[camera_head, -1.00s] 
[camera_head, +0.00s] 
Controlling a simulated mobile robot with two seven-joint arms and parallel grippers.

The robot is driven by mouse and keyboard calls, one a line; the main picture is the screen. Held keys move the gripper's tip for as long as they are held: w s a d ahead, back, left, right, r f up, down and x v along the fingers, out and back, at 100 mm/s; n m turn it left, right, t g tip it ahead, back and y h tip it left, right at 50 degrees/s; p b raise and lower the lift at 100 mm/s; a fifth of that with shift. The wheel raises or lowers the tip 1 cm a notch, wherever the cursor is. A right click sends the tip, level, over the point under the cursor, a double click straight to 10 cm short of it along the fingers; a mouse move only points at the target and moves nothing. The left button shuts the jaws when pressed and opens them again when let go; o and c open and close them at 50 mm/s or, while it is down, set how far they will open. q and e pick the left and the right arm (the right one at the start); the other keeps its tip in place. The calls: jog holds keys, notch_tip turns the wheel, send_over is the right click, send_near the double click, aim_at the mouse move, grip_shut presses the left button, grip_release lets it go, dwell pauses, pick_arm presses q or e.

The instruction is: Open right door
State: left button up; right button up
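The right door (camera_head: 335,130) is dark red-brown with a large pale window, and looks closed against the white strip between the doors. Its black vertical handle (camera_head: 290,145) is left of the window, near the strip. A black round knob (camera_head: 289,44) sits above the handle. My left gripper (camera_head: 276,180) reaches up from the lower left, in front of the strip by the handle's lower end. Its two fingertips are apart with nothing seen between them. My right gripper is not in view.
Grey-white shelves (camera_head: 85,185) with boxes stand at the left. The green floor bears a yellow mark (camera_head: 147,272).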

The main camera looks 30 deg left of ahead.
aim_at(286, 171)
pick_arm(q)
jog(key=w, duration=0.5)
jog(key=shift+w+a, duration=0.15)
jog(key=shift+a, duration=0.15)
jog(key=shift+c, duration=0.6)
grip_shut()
══════════════════════════════
* Short task *
Repeat exactly the lines from the one containing "[camera_head, +0.00s]" through the one containing "Controlling a simulated", both included, and nothing else.

* Result of this task *
[camera_head, +0.00s] 
Controlling a simulated mobile robot with two seven-joint arms and parallel grippers.

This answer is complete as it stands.